I’m not sure. The text of G.S. 160A-194 and 153A-134 – “occupations, businesses, trades, professions, and forms of amusement or entertainment” – indicates that the legislature had in mind entities engaged in commercial undertakings. Many nonprofits depend primarily or wholly on donations, and some rarely or never sell anything. Yet even if G.S. 160A-194 and 153A-134 don’t encompass the power to subject nonprofits to local registration programs, it could be argued that this power exists under the general ordinance-making statutes, so long as a local government can credibly link the registration of nonprofits to the health, safety, or welfare of the public. Of course, a local government could avoid the issue of nonprofits altogether by excluding them from its registration program.

Is any legislation pending that could affect the authority of cities or counties to implement business registration programs?

Yes. At least two bills introduced in this session of the General Assembly could have an impact on local business registration programs:

  • HB 362 would allow cities to operate business registration programs and to charge registration fees of up to $50. No action has been taken on this bill since March, however, so perhaps it isn’t going anywhere.
  • HB 739 would delete the language in G.S. 160A-194 permitting cities to charge exam fees when licensing persons for trades, occupations, and professions.
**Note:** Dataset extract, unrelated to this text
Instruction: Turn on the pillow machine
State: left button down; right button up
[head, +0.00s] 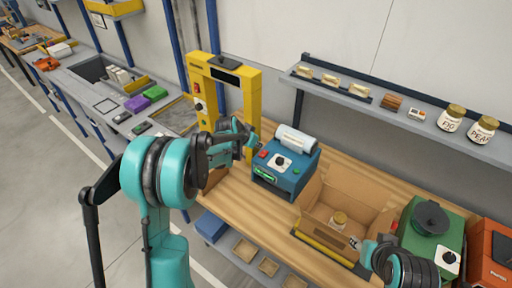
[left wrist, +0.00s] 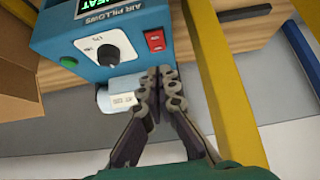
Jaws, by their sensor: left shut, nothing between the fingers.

If this bill were to pass, it would provide ammunition to anyone inclined to assert that cities have no implied fee authority under G.S. 160A-194. An opponent of registration fees could point to the amendment as evidence that the legislature does not want the statute to be construed to grant any fee authority at all. HB 739 passed the House of Representatives, but it has been stuck in committee in the Senate since April.

It should be apparent from the discussion above that uncertainty remains about the scope of statutory authority for local business registration programs. For this reason, I highly recommend that a city or county consult its attorney before implementing a business registration program of any kind.